Architecture (and library!) Independent Parallel Code

The code developed and made available under the link below was from a project supported in part by NSF grant NSF/ITR IIS-0324816 and also NSF MRI grant NSF EIA-9977508. Any opinions, findings, and conclusions or recommendations expressed in this material are those of the author(s) and do not necessarily reflect the views of the National Science Foundation.

We have been developing parallel code for a variety of scientific problems on the PC Cluster. The parallel code is architecture independent in the sense that it requires only recompilation to be run on a variety of parallel platforms as long as these platforms support the parallel programming libraries required by the code. The programmatic principle used to develop the code has been influenced by the Bulk-Synchronous Parallel model. The code itself is (hopefully) architecture independent and library independent. The same piece of code (for most of the available code) needs only recompilation to be run under the two libraries supported by the PC Cluster: MPI through LAM-MPI v6.5.1 and BSPlib through BSPlib v1.4.

Library independent support is available because the code was developed under the BSP programming paradigm using programming interfaces for parallel programming that are library independent and supported by both LAM-MPI and BSPlib. Depending on whether the code is compiled under LAM-MPI or BSPlib, generic programming interfaces are translated into one-sided direct memory communication functions utilizing either the MPI-2 extensions of LAM-MPI (e.g. MPI_PUT, MPI_GET) or the the cooresponding facilities for BSPlib (e.g. bsp_put, bsp_get, bsp_hpput, bsp_hpget).

NOTE With minor modifications our code can be compiled under CriticalSoftware's WMPI and work on Windows 2000 clusters. So far the only piece of code tested under WMPI/Windows 2000 using Visual C++ 6.0 is as03v2.tar (communication network performance assessment toolset).

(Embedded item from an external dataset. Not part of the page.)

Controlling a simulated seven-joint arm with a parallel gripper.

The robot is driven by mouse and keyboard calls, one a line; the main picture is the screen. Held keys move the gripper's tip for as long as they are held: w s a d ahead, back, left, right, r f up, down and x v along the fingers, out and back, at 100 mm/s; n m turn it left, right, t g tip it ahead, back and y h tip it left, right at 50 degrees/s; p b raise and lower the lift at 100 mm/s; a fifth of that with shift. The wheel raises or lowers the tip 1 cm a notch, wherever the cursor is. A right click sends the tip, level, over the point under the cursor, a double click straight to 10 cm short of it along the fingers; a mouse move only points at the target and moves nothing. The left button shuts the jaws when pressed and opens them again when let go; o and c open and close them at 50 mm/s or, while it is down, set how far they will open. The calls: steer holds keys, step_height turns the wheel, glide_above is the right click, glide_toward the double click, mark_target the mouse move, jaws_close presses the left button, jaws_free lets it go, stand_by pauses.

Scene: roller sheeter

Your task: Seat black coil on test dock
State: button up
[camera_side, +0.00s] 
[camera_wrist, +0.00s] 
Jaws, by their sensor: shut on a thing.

Software that is being made available

  1. Templates for sequential and multi-core sorting tsmf.html These are operation Rsort, Dsort, Rsort-m and Dsort-m as described in the paper "Parallel computing techniques for sequential and multi-core sorting". (August 2011)
  2. Sequential Sorting Framework ssf.html In relation to "A parallelism-motivated sequential sorting framework". (Nov 2009)
  3. Binomial Tree-based option price valuations binomial.html
  4. Communication network performance assessment assess.html
  5. Parallel Dense Matrix Multiplication matmul.html
  6. Parallel and Sequential Radix-Sort prdx.html
  7. Broadcasting and Parallel Prefix Operations brdppf.html
  8. Trinomial Tree-based option price valuations trinomial.html
  9. Parallel option price valuations with the explicit finite difference method efdm.html Apr 2009
  10. Sequential Option Price Valuations whose code was subsequently parallelized and described separately seqfin.html
  11. Increasing the efficiency of existing (sequential) sorting algorithms by using randomized wrappers. imrs.html
  12. Comprehensive Parallel Option Price Valuations Package (includes updated variants of algorithms included in packages 1,5,6). fin.html
  13. Probabilistic integer sorting pris.html

Other Software that will become available Dense matrix elimination method (eg LU decomposition under a scattered and wrapped-around matrix distributions, Gauss-Jordan elimination under the same distributions and possibly Cholesky factorization). Sorting Algorithm implementations: a simple case (p*p < n case) of the Gerbessiotis-Valiant randomized oversampling-based algorithm, a simple-case of the Gerbessiotis-Siniolakis deterministic regular oversampling algorithm (a non trivial extension of the Shi-Shaeffer algorithm that uses oversampling and parallel sample sorting that achieves finer and programmer-determined bucket imbalance), and a simple case of an extension of the ideas of the Gerbessioti-Siniolakis algorithm into a new randomized algorithm whose (practical rather than theoretical) performance improves upon the Gerbessiotis-Valiant (simple case) algorithm.


Software Support to build a PC cluster

In order to use the programming libraries LAM-MPI or BSPlib and start writing parallel programs, a cluster of PC workstations needs to be set-up in a certain way so that code can be distributed through the facilities of both libraries and interworkstation communication be realized.

I have developed a set of csh scripts that allow the easy set-up of a collection of Linux based PCs in a pc cluster that can be made to work under both LAM-MPI and BSPlib. The scripts require root privileges to be run, and take a few seconds to execute. They have been tested under the default RedHat 7.1 and Redhat 7.2 distributions. A tar file containing these scripts with an example installation is being made available.

Note, however, that documentation is limited, if not non-existent, and no support is provided. If you decide to download it, you use it AT YOUR OWN RISK and neither I nor NJIT accepts any responsibility at all from the use (or misuse) of the supplied code.

PC Cluster Configuration Scripts (tar format) My best advice is to read the script and modify them accordingly depending on your needs and setup.

Last Update : Aug 31, 2011